• Артист:

    Уромова Лариса Владимировна

  • Дата рождения:

    10 февраля

  • В нашем театре:

    В Театре на Юго-Западе служила с 1978 по 1987 год.

Информация:

Текст печатается с сайта ЛЕГЕНДА О ЮГО-ЗАПАДЕ, сохранившего записи старого форума Театра на Юго-Западе (2001-2005)
Pendragon написано 02-02-2002 02:59/ Татьяна Виноградова

Лариса Уромова. Лара, как ее называли в театре. Яркая, очень яркая актриса. Окончила МАРХИ, как и Ирина Бочоришвили. В театр они пришли практически одновременно. Но до чего же разные индивидуальности!
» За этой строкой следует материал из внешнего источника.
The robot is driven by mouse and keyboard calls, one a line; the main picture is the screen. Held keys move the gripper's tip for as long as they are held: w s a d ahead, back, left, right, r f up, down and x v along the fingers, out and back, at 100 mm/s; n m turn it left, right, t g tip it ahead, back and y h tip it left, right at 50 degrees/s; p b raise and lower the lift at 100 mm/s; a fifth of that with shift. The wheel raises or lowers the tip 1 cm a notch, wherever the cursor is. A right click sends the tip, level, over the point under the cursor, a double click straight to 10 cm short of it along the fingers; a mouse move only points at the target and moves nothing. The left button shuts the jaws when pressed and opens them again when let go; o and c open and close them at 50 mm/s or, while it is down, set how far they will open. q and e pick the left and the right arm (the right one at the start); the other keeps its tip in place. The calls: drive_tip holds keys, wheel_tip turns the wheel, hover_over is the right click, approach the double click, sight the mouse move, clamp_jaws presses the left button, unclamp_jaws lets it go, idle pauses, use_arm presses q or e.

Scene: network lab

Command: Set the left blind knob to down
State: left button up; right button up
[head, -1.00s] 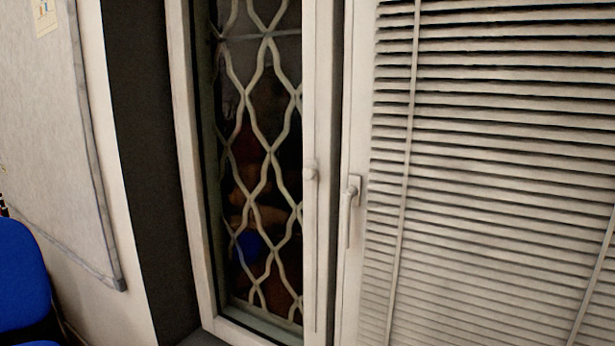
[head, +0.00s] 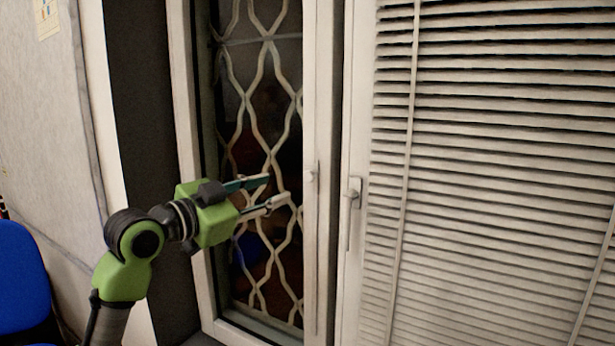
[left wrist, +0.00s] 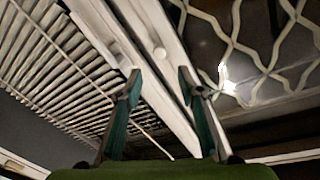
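My left gripper (head: 277,189) is in front of the left window pane, a little left of the knob and pointing right. Its two fingers are apart with nothing between them, and it also shows in the left wrist view (left wrist: 160,88). It appears not to touch the knob. My right gripper is in neither view.
A lever handle (head: 353,195) sits on the frame just right of the knob. White slatted blinds (head: 500,170) cover the right window. A wavy metal grille (head: 262,60) stands behind the left pane. A blue chair (head: 22,280) is at the lower left.

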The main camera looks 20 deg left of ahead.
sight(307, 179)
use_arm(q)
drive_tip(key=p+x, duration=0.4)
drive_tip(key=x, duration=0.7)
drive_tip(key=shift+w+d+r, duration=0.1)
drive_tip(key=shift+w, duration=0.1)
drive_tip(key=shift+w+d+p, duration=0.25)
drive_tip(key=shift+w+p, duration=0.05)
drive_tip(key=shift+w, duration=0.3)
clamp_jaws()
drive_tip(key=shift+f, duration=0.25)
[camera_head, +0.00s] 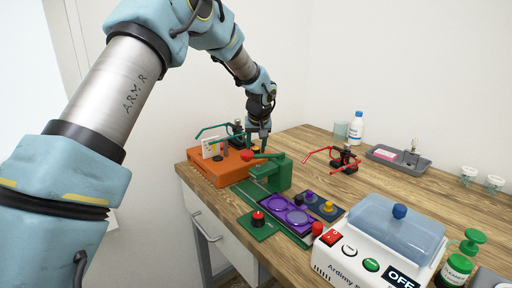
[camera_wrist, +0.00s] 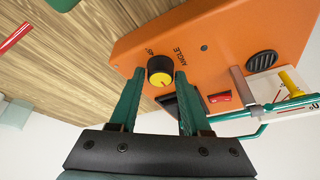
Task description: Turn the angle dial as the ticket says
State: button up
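The orange device (camera_head: 222,172) stands at the table's left end. In the wrist view its face (camera_wrist: 225,50) carries the angle dial (camera_wrist: 158,66), a round black knob with a yellow cap, beside the printed word "ANGLE" and what looks like "45°". My gripper (camera_wrist: 159,78) is open, its two green fingers on either side of the dial in that view; I cannot tell whether they touch it. In the head view my gripper (camera_head: 262,145) points down at the device. A white card (camera_head: 212,147), probably the ticket, stands on the device; its writing is cut off in the wrist view (camera_wrist: 268,86) and unreadable.

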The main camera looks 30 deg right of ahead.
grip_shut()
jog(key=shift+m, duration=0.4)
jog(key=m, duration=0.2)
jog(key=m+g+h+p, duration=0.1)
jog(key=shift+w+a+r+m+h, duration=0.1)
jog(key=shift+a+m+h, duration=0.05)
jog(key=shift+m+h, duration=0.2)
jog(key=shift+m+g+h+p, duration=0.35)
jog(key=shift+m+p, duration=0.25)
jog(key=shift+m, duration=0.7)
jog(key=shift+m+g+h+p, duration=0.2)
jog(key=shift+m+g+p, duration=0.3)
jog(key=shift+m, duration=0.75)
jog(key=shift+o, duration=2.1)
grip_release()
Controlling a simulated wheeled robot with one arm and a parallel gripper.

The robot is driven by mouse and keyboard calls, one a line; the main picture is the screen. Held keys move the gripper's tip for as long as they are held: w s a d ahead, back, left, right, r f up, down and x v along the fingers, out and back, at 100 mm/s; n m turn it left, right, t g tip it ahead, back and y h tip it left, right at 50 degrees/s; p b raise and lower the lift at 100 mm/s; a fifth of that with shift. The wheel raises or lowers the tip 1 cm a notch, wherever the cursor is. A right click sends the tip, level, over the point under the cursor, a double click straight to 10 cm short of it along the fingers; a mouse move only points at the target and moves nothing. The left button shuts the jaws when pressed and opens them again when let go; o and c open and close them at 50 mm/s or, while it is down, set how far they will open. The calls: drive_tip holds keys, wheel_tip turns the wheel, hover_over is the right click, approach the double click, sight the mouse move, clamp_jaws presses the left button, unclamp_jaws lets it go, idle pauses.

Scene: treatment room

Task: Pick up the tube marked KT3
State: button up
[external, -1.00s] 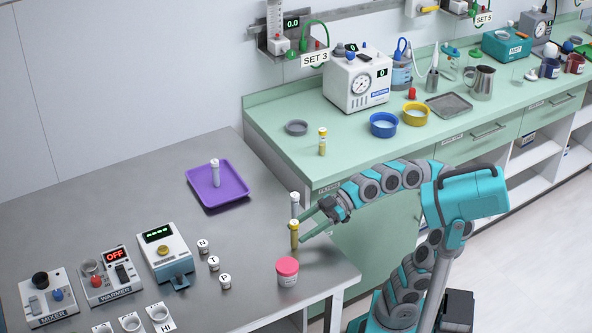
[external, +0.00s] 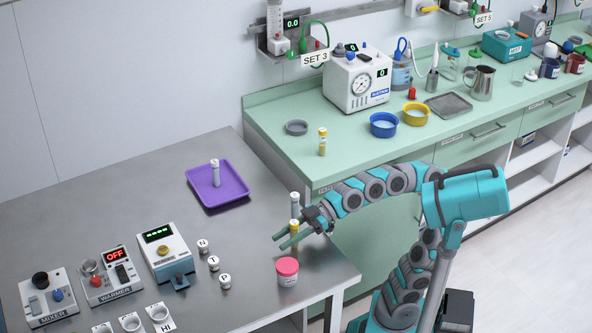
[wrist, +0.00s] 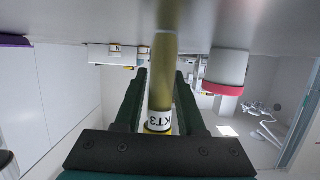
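The tube marked KT3 (wrist: 160,142) stands upright, amber with a yellow cap; its label shows upside down in the wrist view. In the external view its yellow cap (external: 294,226) shows above my gripper (external: 279,241), near the right edge of the grey table (external: 130,185). My gripper's two fingers are apart and lie on either side of the tube, reaching past it. In the wrist view my gripper (wrist: 161,78) looks open, with narrow gaps beside the tube. The tube's lower body is partly hidden by the fingers in the external view.
A purple tray (external: 232,188) holding a white-capped tube is farther left. Small labelled jars (external: 213,263) stand front left.

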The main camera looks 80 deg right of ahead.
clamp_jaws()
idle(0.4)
Во всех ролях, которые сыграла Лариса, а были среди них и серьезные, и комические, присутствовало нечто царственное. Нечто даже, не побоюсь сказать, античное (ей бы сыграть Медею!..), нечто полновесное во всех смыслах этого слова. Высокого роста, с пышной, но не тучной фигурой, Уромова иногда казалась даже чуть «великоватой» для юго-западной сцены. Роскошные длинные волосы (темная шатенка), выразительные карие глаза (взгляд мог быть бархатным, обволакивающим, но мог и сверкать, метать молнии), крупные правильные черты лица... Некоторая монументальность, статуарность присутствовала в ее облике, но не мешала ни мимике, ни пластике.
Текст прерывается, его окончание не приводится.